A couple of photos in STONEZINE led me to the website of the British Geologic Survey which has some great photos from quarries and other sites of geologic interest. These photos here are all 1930’s era, but at some quarries the techniques haven’t changed that much. Pallets of stone still sometimes come marked with the name of the individual who quarried them.

Rubislaw Quarry. Aberdeenshire ‘View at surface, showing dressed and partly dressed building stones. The granite is mainly used for building and monumental work. Two quarrymen prepare a granite block to be split by using the plug and feather method. They are using pneumatic drills to drill short holes around the block into which the plug and feathers are inserted. These are then systematically struck with hammers, causing the block to split. Another quarryman appears to be using a measuring stick against a large block of granite.’

Silver Grey Quarry, Creetown. Kirkcudbrightshire ‘A large granite block being prepared for splitting on the quarry floor by means of ‘plug and feathers’ method. Two quarrymen can be seen inserting the ‘plug and feathers’ into a large granite block. A recently separated block can be seen in the foreground. A series of narrow holes a few inches apart were drilled by a pneumatic drill. Two half cylinders of steel called ‘feathers’ were inserted into all the holes. A steel wedge-shaped ‘plug’ was then inserted. The plugs were then hit in succession with a hammer and a straight split in the granite block would result.’

Silver Grey Quarry, Creetown. Kirkcudbrightshire ‘A large granite block split into two on the quarry floor using the plug and feathers method. Two quarrymen, one wielding a crowbar, displaying recently split large blocks using the ‘plug and feather’ method. A series of narrow holes a few inches apart were drilled by a pneumatic drill. Two half cylinders of steel called ‘feathers’ were inserted into all the holes. A steel wedge-shaped ‘plug’ was then inserted. The plugs were then hit in succession with a hammer and a straight split in the granite block would result.’

Craignair Hill Quarry, Dalbeattie. Kirkcudbrightshire ‘A view of the open kerb-making yard. Two workers can be seen standing at barrels filled with sand on which the stone was dressed. Completed kerbs are seen stacked to the left of the photograph.’

Corsehill Quarry, Annan. Dumfriesshire ‘The masons are shown wielding wooden mallets called ‘mells’ and chisels as they work on the stone. On the left are sawn blocks; some show small holes cut in the faces. These holes are used for gripping and handling the blocks with a dog and chain sling as in the centre foreground.’

Craignair Hill Quarry, Dalbeattie. Kirkcudbrightshire ‘Granite sett-making on the yard floor. A sett-maker wielding a hammer at work in front of his hut. On the left are the rough unprocessed blocks while to the right are carefully stacked finished setts. A ‘sett’ is stone roughly squared for paving.’

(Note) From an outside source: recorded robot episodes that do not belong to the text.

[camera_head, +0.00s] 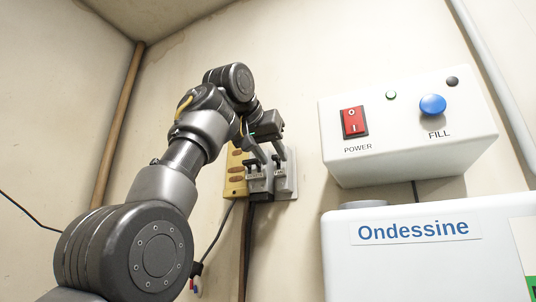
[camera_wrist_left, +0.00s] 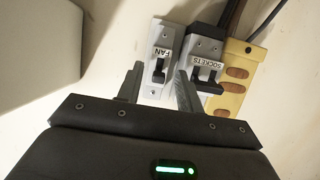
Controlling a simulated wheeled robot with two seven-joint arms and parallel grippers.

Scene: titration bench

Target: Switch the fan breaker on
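The fan breaker (camera_wrist_left: 156,86) is a light grey switch box with a small black lever (camera_wrist_left: 158,68) and a "FAN" label (camera_wrist_left: 163,52), in the left wrist view. In the head view the fan breaker (camera_head: 285,184) is the right one of two grey boxes on the wall, partly covered by my gripper. My left gripper (camera_wrist_left: 159,88) is open and empty. Its two fingers stand apart on either side of the fan lever's line in the wrist view; contact is not visible. In the head view my left gripper (camera_head: 267,156) is in front of the breakers. My right gripper is not in view.
The sockets breaker (camera_wrist_left: 208,48), with a bigger black handle, sits beside the fan breaker. A yellow socket strip (camera_wrist_left: 236,78) adjoins it. A white control box (camera_head: 400,143) with a red power switch (camera_head: 354,122) and blue knob (camera_head: 432,105) is to the right, above the Ondessine machine (camera_head: 420,270).

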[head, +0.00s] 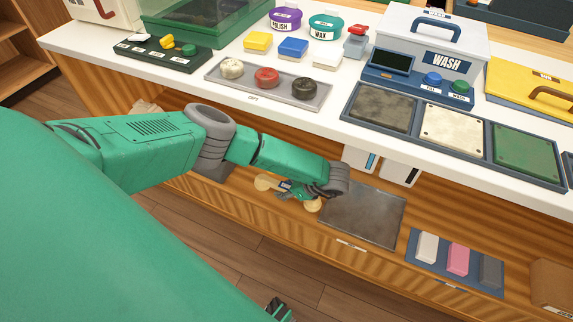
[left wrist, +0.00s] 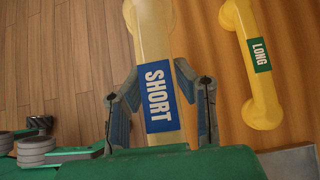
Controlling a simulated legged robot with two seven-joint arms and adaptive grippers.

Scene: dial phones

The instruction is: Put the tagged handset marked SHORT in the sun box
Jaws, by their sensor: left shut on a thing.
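The handset marked SHORT (left wrist: 152,40) is yellow with a blue tag, and lies between the fingers of my left gripper (left wrist: 160,100). In the head view my left gripper (head: 290,190) is low at the shelf under the counter, shut on this handset, whose pale end (head: 263,183) sticks out to the left. A second yellow handset with a green LONG tag (left wrist: 258,75) lies to the right in the left wrist view, apart from the gripper. A small dark tip at the bottom of the head view looks like my right gripper (head: 279,311).
The lower shelf holds a grey metal plate (head: 365,214) and a blue tray (head: 420,272) with coloured blocks. The white counter (head: 225,112) above carries a grey tray (head: 240,92) with knobs, a WASH box (head: 425,42) and panels. Its edge overhangs the shelf.

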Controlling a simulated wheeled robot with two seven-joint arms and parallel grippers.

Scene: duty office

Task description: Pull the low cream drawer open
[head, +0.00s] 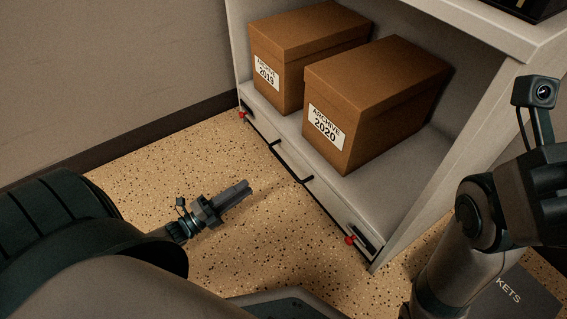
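The low cream drawer (328,207) is a long narrow front along the foot of the cream shelf unit. It looks shut, nearly flush with the unit. A thin dark bar (292,165) runs along its middle, and a small red piece shows near each end. My left gripper (243,188) is above the speckled floor, left of the drawer front, apart from it and pointing towards it. Its two fingers lie close together and look shut, with nothing between them. My right arm stands at the right edge; its fingers are out of the frame.
Two brown archive boxes, 2019 (300,45) and 2020 (375,90), stand on the shelf above the drawer. The unit's side panel (470,140) rises on the right. A wall (100,70) is on the left. The floor (270,225) before the drawer is clear.

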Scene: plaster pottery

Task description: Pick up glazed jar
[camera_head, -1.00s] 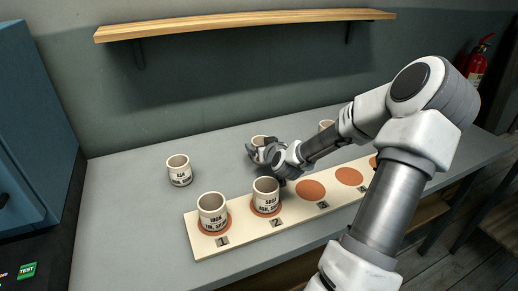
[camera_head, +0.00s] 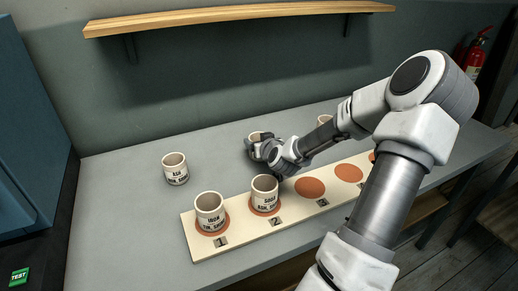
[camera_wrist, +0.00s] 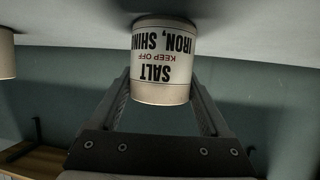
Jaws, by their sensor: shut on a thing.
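A pale jar (camera_wrist: 162,62) shows upside down in the wrist view, with dark lettering reading "SALT" and red "KEEP OFF" lettering. The two fingers of my gripper (camera_wrist: 161,98) stand on either side of it, shut on it. In the head view my gripper (camera_head: 259,149) is behind the numbered board, low over the table, and the rim of the held jar (camera_head: 255,135) shows just beyond it. The gripper hides most of this jar, so I cannot tell whether its base touches the table.
Two labelled jars stand on spots 1 (camera_head: 210,212) and 2 (camera_head: 264,194) of the pale board (camera_head: 205,250). A wooden shelf (camera_head: 240,21) hangs above.

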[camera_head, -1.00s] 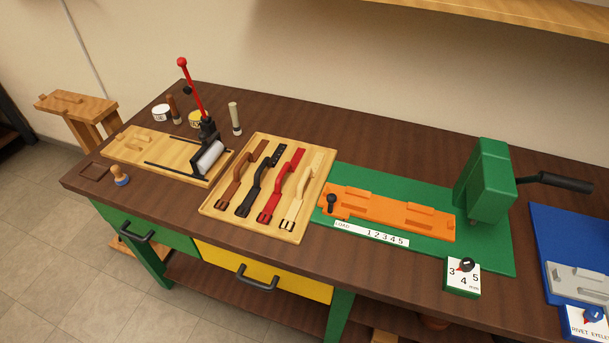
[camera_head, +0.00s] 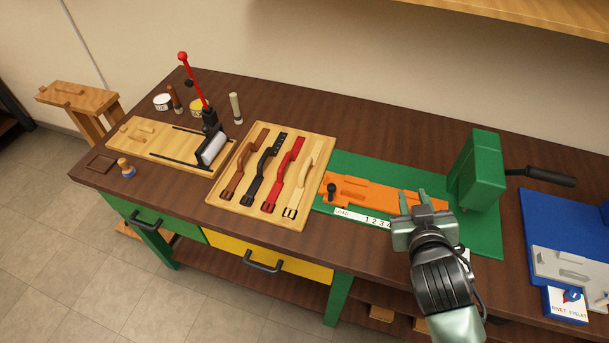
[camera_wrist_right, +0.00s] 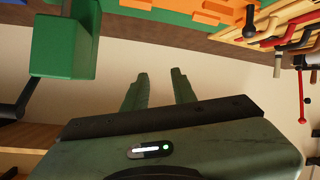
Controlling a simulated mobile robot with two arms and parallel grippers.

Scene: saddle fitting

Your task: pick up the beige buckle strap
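The beige buckle strap (camera_head: 305,178) lies in the wooden tray (camera_head: 229,213), rightmost in a row with a red strap (camera_head: 285,178), a black strap (camera_head: 262,173) and a brown strap (camera_head: 245,165). Its buckle end is at the tray's front. My right gripper (camera_head: 414,200) is open and empty above the green mat and orange fixture, to the right of the tray and apart from it. The right wrist view shows its two fingers (camera_wrist_right: 160,88) spread with nothing between them. My left gripper is not in view.
An orange fixture (camera_head: 358,196) sits on a green base (camera_head: 484,237) with a green press (camera_head: 478,170) and black lever. A blue base (camera_head: 540,205) is at far right. A roller tool with a red-knobbed lever (camera_head: 194,82) stands left of the tray.

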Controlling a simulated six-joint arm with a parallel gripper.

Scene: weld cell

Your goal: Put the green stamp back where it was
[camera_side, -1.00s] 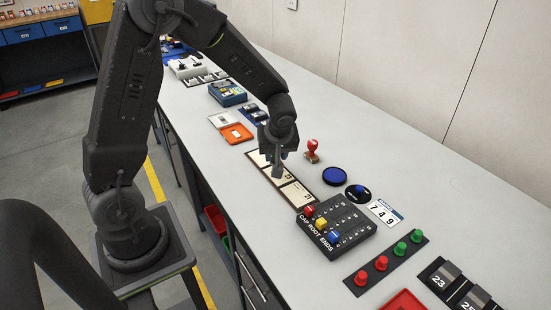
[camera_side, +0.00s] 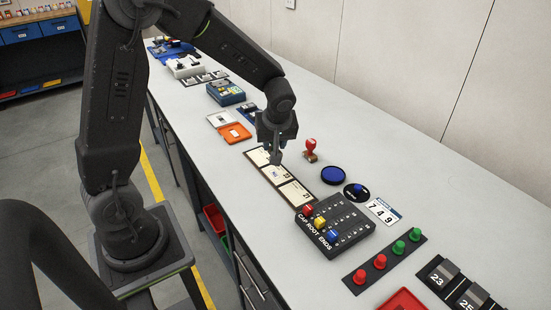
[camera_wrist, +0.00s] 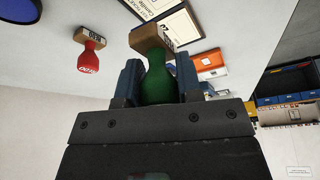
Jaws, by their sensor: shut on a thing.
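The green stamp (camera_wrist: 158,84) is between my gripper's blue fingers in the wrist view, with its wooden block (camera_wrist: 147,37) pointing away from the gripper. My gripper (camera_wrist: 160,82) is shut on its green handle. In the side view my gripper (camera_side: 275,150) is above the row of cards (camera_side: 270,172) on the bench, and the green stamp is hidden or too small to tell. A red stamp (camera_side: 310,150) stands upright on the bench to the right of the gripper. It also shows in the wrist view (camera_wrist: 90,60).
A round blue pad (camera_side: 333,175) lies right of the cards. A black board with coloured pegs (camera_side: 340,226) stands nearer the camera. An orange tray (camera_side: 235,133) lies behind the cards.

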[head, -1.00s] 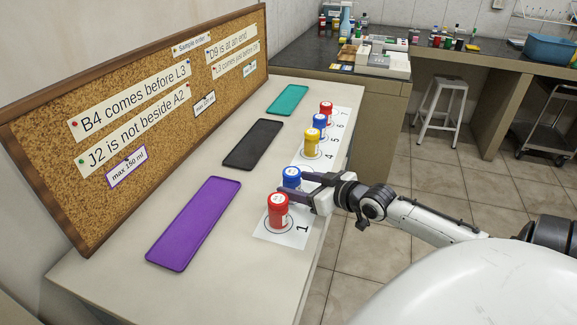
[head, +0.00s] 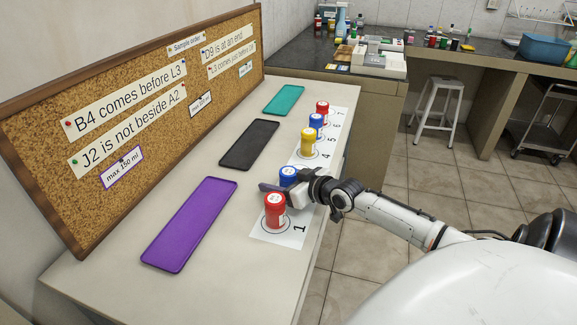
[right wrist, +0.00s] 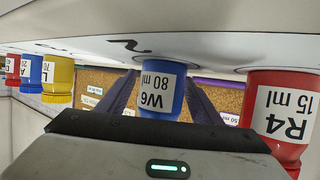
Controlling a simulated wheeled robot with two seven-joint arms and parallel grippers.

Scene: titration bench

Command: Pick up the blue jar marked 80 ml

Craignair Hill Quarry, Dalbeattie. Kirkcudbrightshire ‘Sett-making on the yard floor. Two workers (and a dog!) are seen. One is working on a sett. Note the chisel faced hammer he is using and the very large pile of completed setts piled carefully behind.’

Locharbriggs Quarry. Dumfriesshire ‘A close-up showing the ‘shot-grove’ and chisel wedge method of splitting stone. Widely spaced holes are drilled and filled with black powder; once blown and the blocks dislodged, chisel wedges are driven in along planes of weakness (usually bedding planes) to further work the stone. Note the quarryman wielding the large crowbar.’

Locharbriggs Quarry. Dumfriesshire ‘A close-up showing the ‘shot-grove’ and chisel wedge method of splitting stone. Widely spaced holes are drilled and filled with black powder; once blown and the blocks dislodged, chisel wedges are driven in along planes of weakness (usually bedding planes) to further work the stone. Note the quarryman wielding the large crowbar.’

Rubislaw Quarry. Aberdeenshire ‘General view of floor and west wall of this granite quarry, showing west-south-westerly running joints and material brought down by blasting. Holes, six metres long were drilled using pneumatic drills, black powder was inserted and then blasted. The natural weakness of the joint planes was used in deciding where to drill and blast.’